I can't wait to see the Google searches that find this post. Hee.
I love that TV is back to normal and how great is it that Grey's and LOST are on the same night? Grey's is back to the amazing show it was at the beginning and I have a confession to make.
The kiss between the two soldiers was desperate and passionate and full of pain and fear. It felt very real, which is not the norm between actors, at least I don't think so. Also, it was HOT. Full on HAWT. ;) I bring this up, because it started me thinking about a "quirk" of my personality that can give me trouble in public, one that I often hide from others. (How many of these little quirks do I have, you ask? I'm only getting started.)
If you knew me in "real" life, you would probably know that I have a small problem watching movies with comedy based on the embarrassment of the characters. If you and I are close you would know that it goes much deeper than that. I have a hard time watching other people express emotion, whether it's in real life or on the magic box we call television. I can't watch others cry without crying. I get terribly angry at fictional injustice. But, I have the biggest problem with embarrassment. (my friend Sarah is reading this right now and nodding her head emphatically) This little quirk has grown to a full blown phobia in the last few years. What used to make me vaguely uncomfortable, now makes me almost physically ill. Yeah. am. FREAK.
I first realized that I had a problem when I would change the channel away from or fast forward through Friends when one of the characters was about to do something stupid (Joey) or feel really embarrassed because of something they had done (usually Ross). This was fine when I was alone but when I was watching with my boyfriend, it was all I could do not to snatch the remote right out of his hands. PLEASE! for the LOVE OF GAWD! Don't make me SEE this!!!! Then, one day he caught me fast forwarding and I had to confess.
I CAN'T WATCH THE EMBARRASSMENT!!! And I do mean CAN'T. Can not. Can't (getting the picture?) My heart starts to race, my face gets hot, I scrunch down in my seat and cover my face, cringing until it's over. I'd much rather fast forward or change the channel. Unfortunately, that is not really an option every time. So what do I do? I avoid. I won't see a movie in the theater that I think is full of humor brought on by embarrassment. (Dumb and Dumber, She's the Man, Forgetting Sarah Marshall) If enough people tell me how good a movie is, I'll rent it and watch BY MYSELF to save others from the crazy. I avoid sitcoms for the most part. (That's right, I've never seen The Office other than bits and pieces that made it obvious that this show is NOT FOR ME. Great for others, NOT FOR ME.)
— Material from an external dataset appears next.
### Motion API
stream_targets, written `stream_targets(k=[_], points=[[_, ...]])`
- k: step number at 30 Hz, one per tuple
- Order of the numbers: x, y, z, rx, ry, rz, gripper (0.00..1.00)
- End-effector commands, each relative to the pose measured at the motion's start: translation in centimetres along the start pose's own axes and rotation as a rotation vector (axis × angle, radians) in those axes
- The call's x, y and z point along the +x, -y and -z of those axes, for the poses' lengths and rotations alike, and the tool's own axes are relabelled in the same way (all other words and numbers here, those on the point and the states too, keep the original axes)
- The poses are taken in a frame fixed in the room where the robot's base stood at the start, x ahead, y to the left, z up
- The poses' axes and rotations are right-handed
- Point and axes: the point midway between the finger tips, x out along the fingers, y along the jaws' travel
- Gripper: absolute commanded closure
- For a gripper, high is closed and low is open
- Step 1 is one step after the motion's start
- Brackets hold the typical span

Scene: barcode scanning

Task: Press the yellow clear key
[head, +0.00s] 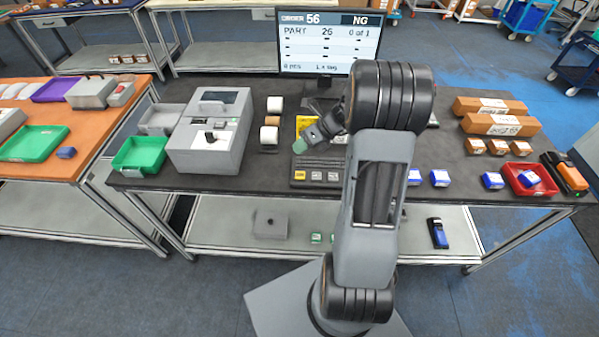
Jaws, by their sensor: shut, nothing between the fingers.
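The yellow key (300,175) is the leftmost in the front row of a dark key unit (318,163) on the table. Grey keys sit to its right on the same unit. My gripper (300,146) is shut and empty, its pale green tips pointing down and left. In the picture the tips are above the yellow key, near the unit's back left edge. The key looks uncovered and the tips look apart from it; their exact height is hard to tell. My arm hides the unit's right side.
A screen (330,42) reading "NG" and "0 of 1" stands behind. A grey printer-like machine (210,135) and label rolls (270,134) stand left. A yellow item (304,122) lies behind my gripper. Small blue-white boxes (440,178) and a red tray (527,179) are right.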

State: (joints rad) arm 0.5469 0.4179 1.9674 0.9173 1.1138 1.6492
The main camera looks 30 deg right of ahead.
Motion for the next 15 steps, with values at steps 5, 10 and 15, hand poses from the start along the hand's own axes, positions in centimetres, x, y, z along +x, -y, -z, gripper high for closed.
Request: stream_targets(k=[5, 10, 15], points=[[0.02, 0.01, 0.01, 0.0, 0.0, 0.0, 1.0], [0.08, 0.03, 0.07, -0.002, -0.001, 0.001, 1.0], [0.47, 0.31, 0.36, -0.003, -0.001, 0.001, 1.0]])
The problem with my little "problem" is that it is so hard to explain WHY it is a problem at all. I don't KNOW why I can't watch others be embarrassed. I don't KNOW why it has gotten worse over time rather than better. I don't KNOW where it came from. I KNOW it's not logical. I KNOW it's funny to others. I UNDERSTAND why my friends make fun of me about it. It's annoying as HELL. But. It's me. That is all.